The Prophet’s Mosque is also a prominent part of the Kingdom’s Vision 2030 presented by Crown Prince Muhammad Bin Salman, deputy premier, and defense minister, which aims to refurbish the Two Holy Mosques and improve all services and overcome all difficulties, so that pilgrims, Umrah performers, and visitors find all the means facilitating the performance of their rituals in ease and comfort.
Al-Madinah Al-Munawwarah has many religious and historical places, which are an indication of the greatness of this town and its connection to the life of Prophet Muhammad (pbuh). One of these places is the Quba Mosque, which is in the southwest of the city.
The latest expansions of the Quba Mosque enables the gathering of about 20,000 worshipers. The northern part of the mosque has been designated for women with a capacity of more than 7,000 worshipers.
One of the most important landmarks for pilgrims and visitors to Al-Madinah is the Seven Mosques.
Al-Madinah Al-Munawwarah is known for its many mountains and valleys.

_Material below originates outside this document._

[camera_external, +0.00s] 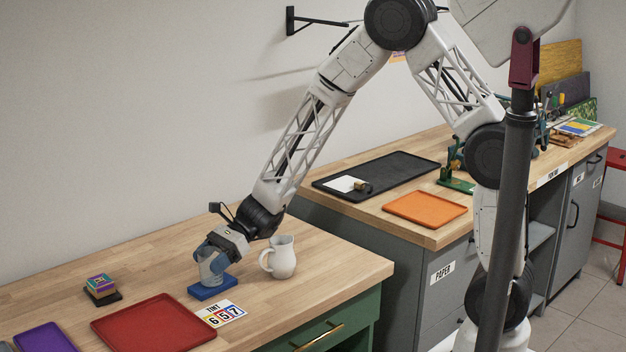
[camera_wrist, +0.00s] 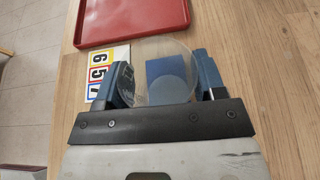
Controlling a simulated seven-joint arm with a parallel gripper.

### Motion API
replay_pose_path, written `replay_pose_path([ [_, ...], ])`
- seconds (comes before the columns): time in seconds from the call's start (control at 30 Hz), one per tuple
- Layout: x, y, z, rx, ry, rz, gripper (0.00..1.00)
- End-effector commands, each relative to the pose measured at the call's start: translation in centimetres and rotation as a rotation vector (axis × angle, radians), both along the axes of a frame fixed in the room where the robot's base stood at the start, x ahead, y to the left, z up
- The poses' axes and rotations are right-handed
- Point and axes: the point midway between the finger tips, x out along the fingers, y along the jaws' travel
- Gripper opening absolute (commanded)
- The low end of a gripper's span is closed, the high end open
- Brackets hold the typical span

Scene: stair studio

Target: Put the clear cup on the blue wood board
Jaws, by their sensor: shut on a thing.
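The clear cup (camera_wrist: 160,62) is between the two blue fingers of my gripper (camera_wrist: 165,80) in the wrist view, its round rim toward the camera. My gripper (camera_external: 213,266) is shut on the cup in the external view, where the cup is mostly hidden by the fingers. The blue wood board (camera_external: 212,290) lies on the wooden bench directly below the cup. It also shows through and beside the cup in the wrist view (camera_wrist: 178,66). I cannot tell whether the cup's base touches the board.
A white pitcher (camera_external: 281,262) stands close to the right of my gripper. A number card (camera_external: 220,314) and a red tray (camera_external: 152,326) lie in front and to the left. Stacked colored blocks (camera_external: 101,286) and a purple tray (camera_external: 46,338) are farther left. Bench behind the board is clear.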

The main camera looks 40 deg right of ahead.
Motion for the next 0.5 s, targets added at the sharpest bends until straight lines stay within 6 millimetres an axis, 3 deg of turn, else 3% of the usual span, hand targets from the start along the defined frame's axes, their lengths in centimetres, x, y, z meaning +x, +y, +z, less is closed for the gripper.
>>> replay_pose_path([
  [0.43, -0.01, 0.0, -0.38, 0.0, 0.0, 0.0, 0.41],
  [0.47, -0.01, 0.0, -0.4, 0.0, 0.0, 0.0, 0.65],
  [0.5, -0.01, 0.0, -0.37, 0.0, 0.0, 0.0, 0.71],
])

Among the most important of these mountains is Mount Uhud and next to it is the Shuhada (Martyrs) of Uhud Cemetery, which includes the graves of 70 Companions of Prophet Muhammad (pbuh) who were martyred during the Battle of Uhud.
Between the slopes of Al-Madinah hills and mountains are valleys. These valleys witnessed ancient civilizations that settled in Al-Madinah or passed through it, as some of these civilizations were mentioned in the biography of Prophet Muhammad (peace be upon him) or discovered at this age through inscriptions and drawings that appeared on rocks as signs of creatures who lived on the land of the Arabian Peninsula during the pre-Islamic era.
Wadi Al-Aqeeq or the (Blessed Valley) is considered one of the most important of these valleys, as it is mentioned in many Ahadith (sayings of the Prophet — pbuh) that show its virtue and the beauty of its nature. Prophet Muhammad (pbuh) used to go out to enjoy its nice air and weather.